Num golpe do destino, a operação definhou porque
perdeu sustentação política. As infrações cometidas pela força-tarefa
fortaleceram uma coalizão interessada em reagir à Lava Jato, e a situação
piorou de vez quando seus protagonistas buscaram abrigo partidário e eleitoral
com o grupo que se beneficiou de suas ações.
Desde então, a sepultura da Lava Jato se mantém como
uma espécie de altar político frequentado tanto por guardiães como por
detratores.
Ao assumir os casos remanescentes, Appio exibiu
simpatias partidárias, se lançou numa cruzada para rever atos passados e
decidiu investigar integrantes da Lava Jato —o que seria legítimo, não fossem
as suspeitas de que ele buscou atalhos nesse caminho.
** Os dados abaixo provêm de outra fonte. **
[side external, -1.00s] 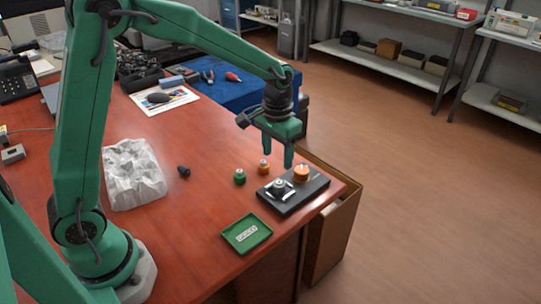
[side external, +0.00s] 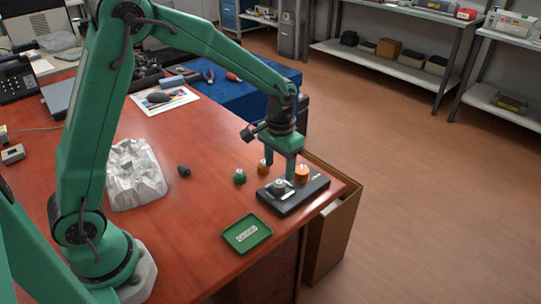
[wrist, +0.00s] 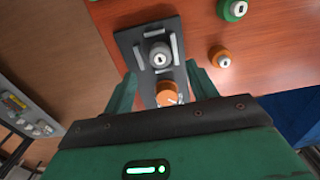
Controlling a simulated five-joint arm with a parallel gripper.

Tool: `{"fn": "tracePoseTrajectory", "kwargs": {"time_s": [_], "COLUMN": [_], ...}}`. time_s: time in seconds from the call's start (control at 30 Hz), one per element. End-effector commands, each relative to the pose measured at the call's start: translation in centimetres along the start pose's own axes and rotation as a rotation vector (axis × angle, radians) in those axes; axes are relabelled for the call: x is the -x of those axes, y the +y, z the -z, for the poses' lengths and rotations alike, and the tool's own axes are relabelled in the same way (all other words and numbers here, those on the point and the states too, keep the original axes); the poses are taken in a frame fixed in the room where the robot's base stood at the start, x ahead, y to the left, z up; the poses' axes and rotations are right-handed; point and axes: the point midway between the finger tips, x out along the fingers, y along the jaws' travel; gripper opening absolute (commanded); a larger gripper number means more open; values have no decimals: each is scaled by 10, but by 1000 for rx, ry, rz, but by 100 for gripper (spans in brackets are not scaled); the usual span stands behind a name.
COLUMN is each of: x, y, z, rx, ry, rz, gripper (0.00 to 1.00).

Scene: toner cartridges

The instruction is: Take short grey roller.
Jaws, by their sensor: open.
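A short grey roller (side external: 279,187) stands upright on a black holder (side external: 294,203); in the wrist view the grey roller (wrist: 158,56) shows a pale label on its top, between low grey rails. An orange roller (side external: 302,174) stands on the same holder; it also shows in the wrist view (wrist: 167,93). In the wrist view my gripper (wrist: 160,74) has a finger on either side of the holder, with nothing held. Contact with the roller cannot be told.
A green roller (side external: 240,177) and a small orange roller (side external: 263,168) stand left of the holder. A small dark piece (side external: 184,170) lies by crumpled white packing (side external: 135,174). A green labelled tray (side external: 246,234) is at the front table edge. An open cardboard box (side external: 333,225) stands beside the table.

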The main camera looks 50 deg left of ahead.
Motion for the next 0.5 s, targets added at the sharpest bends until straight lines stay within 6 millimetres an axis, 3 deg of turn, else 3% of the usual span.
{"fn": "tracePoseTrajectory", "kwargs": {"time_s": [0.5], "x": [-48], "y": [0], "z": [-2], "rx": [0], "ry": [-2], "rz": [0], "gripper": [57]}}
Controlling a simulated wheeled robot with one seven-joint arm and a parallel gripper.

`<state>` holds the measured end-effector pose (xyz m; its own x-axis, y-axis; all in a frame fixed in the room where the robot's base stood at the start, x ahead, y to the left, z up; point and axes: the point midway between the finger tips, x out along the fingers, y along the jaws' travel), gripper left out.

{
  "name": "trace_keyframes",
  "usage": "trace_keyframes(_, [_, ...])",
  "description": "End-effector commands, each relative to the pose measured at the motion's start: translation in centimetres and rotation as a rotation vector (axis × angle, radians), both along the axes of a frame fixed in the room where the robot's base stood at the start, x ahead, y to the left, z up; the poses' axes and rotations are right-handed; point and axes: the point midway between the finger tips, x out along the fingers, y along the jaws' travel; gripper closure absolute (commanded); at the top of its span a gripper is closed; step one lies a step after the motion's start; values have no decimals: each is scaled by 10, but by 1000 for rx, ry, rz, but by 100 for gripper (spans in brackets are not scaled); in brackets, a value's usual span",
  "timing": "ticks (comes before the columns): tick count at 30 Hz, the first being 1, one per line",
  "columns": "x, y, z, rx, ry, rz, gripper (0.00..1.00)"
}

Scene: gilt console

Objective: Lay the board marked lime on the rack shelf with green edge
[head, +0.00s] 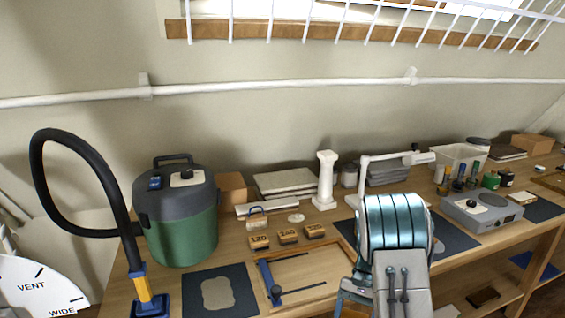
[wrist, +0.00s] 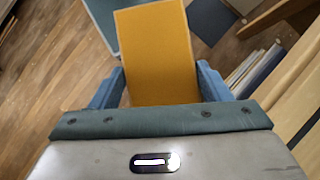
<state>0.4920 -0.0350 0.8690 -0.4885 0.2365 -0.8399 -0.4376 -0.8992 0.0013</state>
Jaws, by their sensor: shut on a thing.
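My gripper (wrist: 160,82) shows in the wrist view, its two blue fingers closed on either side of a flat orange-yellow board (wrist: 155,45). The board points away from the gripper, above a wooden floor. No mark on it can be read. In the head view my teal and grey arm hides the gripper and board. No shelf with a green edge can be made out in either view. At the right of the wrist view, pale wooden boards or shelf parts (wrist: 290,85) stand close to the right finger.
A workbench (head: 230,245) holds a green vacuum canister (head: 183,225), sanding blocks (head: 288,235), a white lamp (head: 395,158) and a grey device (head: 480,211). A lower shelf (head: 500,268) runs under its right part. A grey-blue panel (wrist: 100,18) lies beyond the board. Bare floor (wrist: 50,65) shows at left.

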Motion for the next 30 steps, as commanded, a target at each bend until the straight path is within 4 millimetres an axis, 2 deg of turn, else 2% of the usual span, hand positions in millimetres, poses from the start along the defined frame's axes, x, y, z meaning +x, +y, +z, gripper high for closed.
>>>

A reação partiu do consórcio que, por anos, se
dispôs a preservar até as ilegalidades da operação: antes mesmo de uma apuração
conclusiva, o TRF-4 afastou o juiz.
Ø O vale tudo contra a Lava Jato. Por Andrei Meireles
Desde sempre, a Justiça no Brasil parece reproduzir
a gangorra na política. Há muitas e muitas décadas prevalece no país a máxima
de “aos amigos tudo, aos inimigos os rigores da lei”. No antológico Quincas
Borba, Machado de Assis foi no ponto: “O melhor modo de ter o chicote é ter-lhe
o cabo na mão”. A avidez pelo desmonte da Operação Lava Jato reproduz os
defeitos a ela atribuído.
O parecer do ministro do Benedito Gonçalves propondo
a cassação do mandato do deputado Deltan Dallagnol, endossado por todos seus
colegas no Tribunal Superior Eleitoral, é a negação de toda a pregação da
advocacia criminalista em favor de uma justiça “garantista” dos direitos
dos réus. Essa turma simplesmente fingiu que não viu.
Pelo prognósticos de advogados e repórteres que
cobrem o STF, os garantistas do STF, como Gilmar Mendes, vão referendar a
decisão do TSE. É o avesso do discurso que adotaram para enterrar a Lava Jato.
O que está em questão nem é mais se Sérgio Moro e
Deltan Dallagnol extrapolaram suas atribuições legais. Depois de endossar uma
penca de decisões de Moro e seus parceiros, inclusive a prisão de Lula, o STF
fez uma revisão e anulou as sentenças de Moro, classificadas como parcial.
Na esteira dessa virada da ventania, a
Procuradoria-Geral da República, sob a batuta de Augusto Aras, detonou a força
tarefa do ministério público. Alvejada por todos os lados, a Lava Jato parecia
ter morrido. Além de seus escombros, o que ainda restava começou a ser removido
pelo juiz Eduardo Appio, escalado para a famosa 13 Vara Criminal de Curitiba. Lá,
suas seguidas canetadas anulavam condenações e delações sobre megas esquemas de
corrupção.
Estava virando celebridade quando foi afastado do
cargo pelo Tribunal Regional Federal da 4 Região, acusado de ter ameaçado um
dos desembargadores que investigava sua conduta em outros procedimentos. Pela
denúncia, Appio tentou constranger o desembargador Marcelo Marucelli em um
telefonema em que teria usado nome falso para ameaçar seu filho, o advogado
João Eduardo Barreto Marucelli, sócio e genro de Sérgio Moro.
A conversa constrangedora, em que revelou ter acesso
a dados confidenciais de João Eduardo, terminou com uma ameaça velada. “E o
senhor tem certeza de que não tá aprontado nada?”. Pela investigação do
TRF, com o auxílio da Polícia Federal, além da probabilidade da voz no
telefonema gravado ser do juiz Eduardo Appio, há digitais dele no acesso a
dados confidenciais de João Eduardo.
O que se espera diante dessas evidências é um mínimo
de cautela. Não foi a reação do advogado Antônio Carlos Almeida Castro, o Kakkay,
a mais estridente voz do movimento de parte dos criminalistas contra a Lava
Jato: “Afastar o juiz de sua jurisdição por um ato que, ao que tudo indica, não
tenha gravidade suficiente para tal, é um abuso inominável. É o judiciário
desdenhando do judiciário”.
Como assim? Quando a Vaza Jato revelou conversas em
que juiz e procuradores da Lava Jato acertavam procedimentos nas
investigações, Kakkay e outros advogados defenderam a prisão de Sérgio Moro.
Agora, diante a acusação de tentativa de chantagem de um juiz a um
desembargador, antes mesmo de concluída a apuração, é definido por Kakkay como
um ato de menor gravidade.
O problema é que esses dois pesos e duas medidas
parece valer também em julgamentos em última instância em Brasília.